Vermeer implemented 300 licenses of SOLIDWORKS PDM Professional software in 2008 to improve design communication and automate development. The equipment manufacturer added 10 licenses of SOLIDWORKS Premium software to its 140-license SOLIDWORKS installation to incorporate integrated analysis tools early in its design cycles. Most recently, Vermeer acquired SOLIDWORKS Composer™ software to facilitate the creation of product documentation.

Accelerating development with PDM

Since implementing the SOLIDWORKS PDM Professional system, Vermeer has increased its development and production throughput with formalized, automated workflows, while simultaneously improving product quality by incorporating SOLIDWORKS Premium analysis tools to perform design-level simulations. The equipment manufacturer has achieved additional system automation using the SOLIDWORKS Application Programming Interface (API).

“We are constantly using SOLIDWORKS, PDM, and the API to their furthest extents to tie the tools together, automate workflow processes, and work better with SOLIDWORKS,” Johnson stresses. “For example, we’ve leveraged the API to customize how we do design reviews and design checking. The system pulls an eDrawings® file of each design, and our design checkers extensively use the markup capabilities to provide feedback. The API is very useful for making our already stable SOLIDWORKS workflow implementation even more automated.”

“We are getting more and more efficient, and our development and production throughput have grown since we implemented PDM,” Johnson says. “Our machines involve very large assemblies—some in the 10,000-part range—so finding ways to automate processes is important.”

Vermeer CAD model

Vermeer CAD Assembly with thousands of parts

Better Engineering Change Management

A specific process for which SOLIDWORKS PDM Professional pays dividends at Vermeer is automation of the company’s engineering change (ECN) process. ECN management has become fully automated, tightly controlled, and virtually fail-safe because of SOLIDWORKS PDM.

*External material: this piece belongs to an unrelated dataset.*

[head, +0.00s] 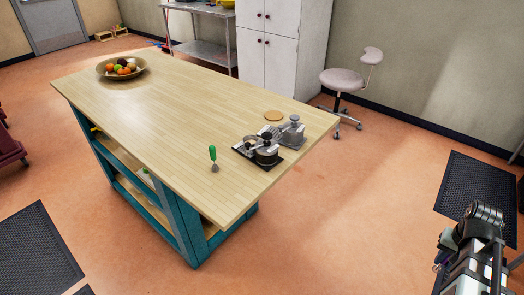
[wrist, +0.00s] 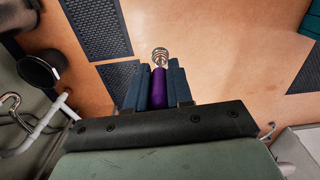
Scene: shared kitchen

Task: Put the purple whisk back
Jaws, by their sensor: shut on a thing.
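In the wrist view, my gripper (wrist: 157,92) is shut on the purple whisk. The purple handle (wrist: 158,88) sits between the two dark blue fingers. The whisk's metal wire end (wrist: 160,57) sticks out past the fingertips, over the orange floor. In the head view, part of my arm (head: 472,255) shows at the lower right, and the whisk cannot be made out there.
Dark mats (head: 478,198) lie on the floor. Much of the tabletop is clear.

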“Our ECN process is quite complex with a different series of tasks for various personnel,” Johnson notes. “All these things have to be done before an engineering change is made, with several checks and balances built into the process. With PDM, the entire process is controlled by the system, which guarantees all steps are followed and no steps are missed. The system even walks each user through the steps for which he or she is responsible. Automating this process has accelerated and improved ECN management.”

Leveraging design data across the enterprise

In addition to automating design and engineering functions, the SOLIDWORKS PDM system at Vermeer benefits other related functions, including Manufacturing, Purchasing, and Technical Writing Groups. Personnel in these areas use SOLIDWORKS PDM contributor licenses to access and leverage design data—for production referencing, quoting, and documentation/illustration development. With SOLIDWORKS Composer software, the Technical Writing Group can more quickly and easily transform SOLIDWORKS design models into 3D renderings and exploded-view illustrations.

Vermeer rendering

Vermeer rendering

“Anyone who needs a drawing can use SOLIDWORKS PDM to get it,” Johnson points out. “Manufacturing personnel can print drawings on the shop floor, Purchasing can get drawings for quotes, and Technical Writing can obtain models for manipulation in SOLIDWORKS Composer without having design edit access. We’re just getting started with Composer, but it’s really starting to build steam. We anticipate dramatic improvements to our user, service, and parts manuals in the coming years.”

Challenge:

Accelerate machinery development by streamlining and integrating design, manufacturing, purchasing, and documentation processes to expand product offerings and support increased throughput.

Solution:

Implement integrated SOLIDWORKS design, SOLIDWORKS Premium design and analysis, SOLIDWORKS PDM Professional product data management, and SOLIDWORKS Composer technical communication solutions.

Benefits:

  • Automated development workflows
  • Increased development and production throughput
  • Shortened and formalized engineering change process
  • Improved quality of products and documentation

 

“We are getting more and more efficient, and our development and production throughput have grown since we implemented [SOLIDWORKS] PDM. Our machines involve very large assemblies—some in the 10,000-part range—so finding ways to automate processes is important.”